Tous les ans, le pape François rédige un message pour la célébration de la journée mondiale de prière pour la sauvegarde de la Création, lançant ainsi le Temps de la Création, une période œcuménique propice aux actions et à la réflexion autour de l’Écologie.
Ce temps a revêtu une importance particulière depuis la publication de l’exhortation apostolique Laudato Si’ (LS) en mai 2015 dans laquelle le souverain pontife exposait sa vision de l’écologie intégrale. Cette année, nous célébrons à la fois les 5 ans de Laudato Si’ et les 50 ans du Jour de la Terre.

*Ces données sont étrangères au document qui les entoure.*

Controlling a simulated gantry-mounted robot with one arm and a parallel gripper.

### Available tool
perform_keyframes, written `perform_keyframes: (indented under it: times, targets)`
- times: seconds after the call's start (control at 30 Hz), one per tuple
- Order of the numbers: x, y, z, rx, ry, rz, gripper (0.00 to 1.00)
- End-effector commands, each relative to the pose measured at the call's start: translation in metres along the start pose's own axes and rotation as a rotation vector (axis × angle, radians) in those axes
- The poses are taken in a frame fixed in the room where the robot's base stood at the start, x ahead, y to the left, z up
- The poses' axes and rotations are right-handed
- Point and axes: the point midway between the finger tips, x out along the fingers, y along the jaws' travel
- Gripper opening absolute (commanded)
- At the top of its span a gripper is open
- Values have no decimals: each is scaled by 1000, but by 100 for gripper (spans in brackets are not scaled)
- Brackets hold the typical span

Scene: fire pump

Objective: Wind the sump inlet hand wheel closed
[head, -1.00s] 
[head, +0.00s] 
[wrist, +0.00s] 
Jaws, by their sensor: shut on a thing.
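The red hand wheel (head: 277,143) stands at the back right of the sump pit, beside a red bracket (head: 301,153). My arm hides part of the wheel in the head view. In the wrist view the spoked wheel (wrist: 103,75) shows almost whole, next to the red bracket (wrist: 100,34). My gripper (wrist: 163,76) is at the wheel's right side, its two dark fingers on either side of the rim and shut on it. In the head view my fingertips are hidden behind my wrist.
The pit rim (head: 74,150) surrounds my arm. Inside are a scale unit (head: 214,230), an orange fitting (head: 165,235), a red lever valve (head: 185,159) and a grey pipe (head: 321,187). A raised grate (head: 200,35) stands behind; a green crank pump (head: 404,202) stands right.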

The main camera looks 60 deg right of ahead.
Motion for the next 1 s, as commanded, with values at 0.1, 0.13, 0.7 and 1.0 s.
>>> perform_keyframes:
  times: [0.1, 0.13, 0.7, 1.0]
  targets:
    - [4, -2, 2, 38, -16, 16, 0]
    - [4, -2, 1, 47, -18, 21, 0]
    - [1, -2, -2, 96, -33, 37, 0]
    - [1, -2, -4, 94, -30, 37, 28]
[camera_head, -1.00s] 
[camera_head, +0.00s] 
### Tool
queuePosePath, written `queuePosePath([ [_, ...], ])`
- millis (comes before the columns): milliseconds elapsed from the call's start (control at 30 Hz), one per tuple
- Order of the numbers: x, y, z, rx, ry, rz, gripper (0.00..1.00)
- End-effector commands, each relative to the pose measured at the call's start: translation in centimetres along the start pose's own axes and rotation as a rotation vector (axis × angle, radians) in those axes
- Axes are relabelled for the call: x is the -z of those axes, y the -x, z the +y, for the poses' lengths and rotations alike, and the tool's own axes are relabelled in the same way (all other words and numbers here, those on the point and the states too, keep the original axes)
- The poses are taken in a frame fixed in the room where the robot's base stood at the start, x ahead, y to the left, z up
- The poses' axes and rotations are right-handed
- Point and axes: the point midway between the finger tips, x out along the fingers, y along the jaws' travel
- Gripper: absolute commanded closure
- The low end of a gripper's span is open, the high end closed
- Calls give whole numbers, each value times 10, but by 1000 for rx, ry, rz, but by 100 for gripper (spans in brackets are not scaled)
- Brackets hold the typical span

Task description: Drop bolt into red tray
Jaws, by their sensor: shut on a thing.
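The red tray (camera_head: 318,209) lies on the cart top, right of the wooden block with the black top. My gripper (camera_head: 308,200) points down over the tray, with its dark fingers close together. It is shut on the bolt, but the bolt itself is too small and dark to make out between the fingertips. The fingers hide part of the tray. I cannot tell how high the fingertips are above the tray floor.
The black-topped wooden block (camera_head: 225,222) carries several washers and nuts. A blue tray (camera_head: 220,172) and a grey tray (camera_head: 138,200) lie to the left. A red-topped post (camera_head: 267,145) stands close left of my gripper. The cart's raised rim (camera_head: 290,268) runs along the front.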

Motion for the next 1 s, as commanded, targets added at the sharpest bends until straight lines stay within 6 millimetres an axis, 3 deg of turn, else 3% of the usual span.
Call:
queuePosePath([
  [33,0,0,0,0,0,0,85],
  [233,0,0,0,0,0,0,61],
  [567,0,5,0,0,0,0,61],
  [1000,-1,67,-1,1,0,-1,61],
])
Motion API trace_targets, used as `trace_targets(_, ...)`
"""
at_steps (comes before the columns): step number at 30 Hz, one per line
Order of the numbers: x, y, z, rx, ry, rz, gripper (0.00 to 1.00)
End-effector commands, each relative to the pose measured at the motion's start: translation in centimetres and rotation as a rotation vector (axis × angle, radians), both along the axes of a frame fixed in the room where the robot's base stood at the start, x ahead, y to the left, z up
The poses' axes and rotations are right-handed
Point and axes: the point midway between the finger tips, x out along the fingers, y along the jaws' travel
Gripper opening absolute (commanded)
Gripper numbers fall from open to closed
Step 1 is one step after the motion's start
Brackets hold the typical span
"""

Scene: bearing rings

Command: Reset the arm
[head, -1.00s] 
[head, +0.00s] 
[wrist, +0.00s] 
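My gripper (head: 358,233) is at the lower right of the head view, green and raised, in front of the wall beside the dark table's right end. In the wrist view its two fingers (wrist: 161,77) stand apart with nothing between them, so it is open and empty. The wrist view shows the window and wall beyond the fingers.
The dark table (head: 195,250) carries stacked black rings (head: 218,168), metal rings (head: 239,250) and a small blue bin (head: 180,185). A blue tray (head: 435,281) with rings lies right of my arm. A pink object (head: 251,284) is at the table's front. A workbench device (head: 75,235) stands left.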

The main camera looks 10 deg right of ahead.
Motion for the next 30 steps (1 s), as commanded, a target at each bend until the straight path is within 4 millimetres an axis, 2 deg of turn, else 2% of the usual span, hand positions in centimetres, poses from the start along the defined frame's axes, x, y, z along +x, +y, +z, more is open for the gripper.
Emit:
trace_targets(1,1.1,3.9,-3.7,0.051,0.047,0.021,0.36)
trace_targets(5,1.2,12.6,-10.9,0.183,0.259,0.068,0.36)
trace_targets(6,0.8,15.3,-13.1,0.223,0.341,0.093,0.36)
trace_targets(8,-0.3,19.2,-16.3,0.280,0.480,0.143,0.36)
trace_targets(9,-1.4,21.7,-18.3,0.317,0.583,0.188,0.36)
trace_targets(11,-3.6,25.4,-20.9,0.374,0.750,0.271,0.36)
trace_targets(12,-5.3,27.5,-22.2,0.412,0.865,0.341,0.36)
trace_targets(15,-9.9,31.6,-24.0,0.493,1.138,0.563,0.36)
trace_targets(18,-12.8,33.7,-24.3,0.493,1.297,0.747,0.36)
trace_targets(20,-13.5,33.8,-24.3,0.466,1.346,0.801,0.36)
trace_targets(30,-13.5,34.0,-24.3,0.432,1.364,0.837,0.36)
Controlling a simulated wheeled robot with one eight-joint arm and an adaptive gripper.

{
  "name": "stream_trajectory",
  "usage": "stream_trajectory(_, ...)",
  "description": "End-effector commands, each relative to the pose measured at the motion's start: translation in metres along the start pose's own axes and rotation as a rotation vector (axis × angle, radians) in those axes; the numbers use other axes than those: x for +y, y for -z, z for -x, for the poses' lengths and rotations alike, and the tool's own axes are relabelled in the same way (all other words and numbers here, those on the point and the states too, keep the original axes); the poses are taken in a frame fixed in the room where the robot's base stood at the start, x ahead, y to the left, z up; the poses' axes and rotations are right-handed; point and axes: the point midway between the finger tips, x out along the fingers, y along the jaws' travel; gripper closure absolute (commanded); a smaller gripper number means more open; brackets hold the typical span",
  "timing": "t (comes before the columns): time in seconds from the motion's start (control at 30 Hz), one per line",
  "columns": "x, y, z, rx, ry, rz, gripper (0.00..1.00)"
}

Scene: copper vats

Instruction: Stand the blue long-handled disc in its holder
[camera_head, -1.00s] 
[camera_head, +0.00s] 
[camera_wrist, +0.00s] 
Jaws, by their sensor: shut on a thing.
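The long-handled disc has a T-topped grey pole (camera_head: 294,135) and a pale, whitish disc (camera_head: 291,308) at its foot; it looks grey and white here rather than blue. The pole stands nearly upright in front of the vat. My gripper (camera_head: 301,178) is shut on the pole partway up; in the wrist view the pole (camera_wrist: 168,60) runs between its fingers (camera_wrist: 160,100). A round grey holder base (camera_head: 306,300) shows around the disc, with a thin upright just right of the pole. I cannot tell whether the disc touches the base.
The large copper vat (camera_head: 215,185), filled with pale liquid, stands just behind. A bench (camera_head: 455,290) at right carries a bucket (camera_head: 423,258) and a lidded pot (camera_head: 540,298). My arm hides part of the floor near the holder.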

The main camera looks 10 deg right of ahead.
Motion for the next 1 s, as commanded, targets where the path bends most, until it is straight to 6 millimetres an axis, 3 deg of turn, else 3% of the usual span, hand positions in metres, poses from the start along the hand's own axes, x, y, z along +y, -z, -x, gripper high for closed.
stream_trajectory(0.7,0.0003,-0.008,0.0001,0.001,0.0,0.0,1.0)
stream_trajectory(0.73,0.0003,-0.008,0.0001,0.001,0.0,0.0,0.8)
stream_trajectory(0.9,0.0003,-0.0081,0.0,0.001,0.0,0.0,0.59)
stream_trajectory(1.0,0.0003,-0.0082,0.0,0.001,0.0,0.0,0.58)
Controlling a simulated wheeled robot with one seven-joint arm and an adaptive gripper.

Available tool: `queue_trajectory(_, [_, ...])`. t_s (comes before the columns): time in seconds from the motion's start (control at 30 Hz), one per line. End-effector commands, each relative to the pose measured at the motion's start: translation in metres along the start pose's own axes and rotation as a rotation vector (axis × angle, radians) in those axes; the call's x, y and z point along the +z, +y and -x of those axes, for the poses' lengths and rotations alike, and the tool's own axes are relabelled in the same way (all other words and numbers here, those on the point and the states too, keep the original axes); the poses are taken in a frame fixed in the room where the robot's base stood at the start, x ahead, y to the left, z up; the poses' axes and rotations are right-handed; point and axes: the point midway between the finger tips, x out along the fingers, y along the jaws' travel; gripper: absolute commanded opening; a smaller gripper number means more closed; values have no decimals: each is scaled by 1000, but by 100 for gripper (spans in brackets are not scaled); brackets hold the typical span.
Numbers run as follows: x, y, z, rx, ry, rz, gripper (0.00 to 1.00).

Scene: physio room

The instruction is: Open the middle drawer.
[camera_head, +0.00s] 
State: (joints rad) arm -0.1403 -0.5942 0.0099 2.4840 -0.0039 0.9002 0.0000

Retour sur les temps forts de ce message.

Dans son introduction, après avoir rappelé le sens du Temps de la Création (« les chrétiens, dans le monde entier, renouvellent la foi en Dieu créateur et s’unissent de façon spéciale dans la prière et dans l’action pour la sauvegarde de la maison commune »), le pape François se réjouit du thème choisi pour cette année « Jubilé pour la Terre ». Un jubilé, explique-t-il, parce que cette année 2020 marquait le 50è anniversaire de la Jour de la Terre (célébré pour la première fois aux États-Unis le 22 avril 1970, et devenu véritablement mondial en 19901), et, surtout, « Dans les Saintes Ecritures, le Jubilé est un temps sacré pour se souvenir, revenir, se reposer, réparer et se réjouir.« 

Un temps pour se réjouir

« Nous sommes par-dessus tout invités à nous rappeler que le destin ultime de la création est d’entrer dans le « sabbat éternel » de Dieu. C’est un voyage qui a lieu dans le temps, embrasse le rythme des sept jours de la semaine, le cycle des sept ans et la grande Année jubilaire concluant
les sept années sabbatiques. » C’est par ses mots que le pape introduit la notion, parfois un peu compliquée, de jubilé, il tient ensuite à mettre ce terme en perspective : « Le Jubilé est aussi un temps de grâce pour faire mémoire de la vocation originelle de la création à être et à prospérer comme communauté d’amour. » « (…)Le Jubilé est donc un temps pour le souvenir, où il faut conserver la mémoire de notre existence interrelationnelle. Nous avons constamment besoin de nous rappeler que « tout est lié, et la protection authentique de notre propre vie comme de nos relations avec la nature est inséparable de la fraternité, de la justice ainsi que de la fidélité aux autres » (LS, n. 70) ».

Un temps pour revenir

Dans cette seconde partie, nous sommes confrontés à la nécessité de revenir sur nos erreurs en tant qu’êtres humains, à considérer les liens qui nous unissent au reste de la Création, à la nature, faune et flore, mais aussi à nos frères, toujours dans l’idée d’écologie intégrale développée dans Laudato Si’. Nous sommes également invités à regarder combien la surexploitation de la Terre est un non-sens, et pour cela le pape invoque Benoît XVI : « La consommation brutale de la Création commence là où Dieu est absent, où la matière est désormais pour nous uniquement matérielle, où nous-mêmes sommes les dernières instances, où le tout est simplement notre propriété » (Rencontre avec le Clergé du Diocèse de Bolzano-Bressanone, 6 août 2008).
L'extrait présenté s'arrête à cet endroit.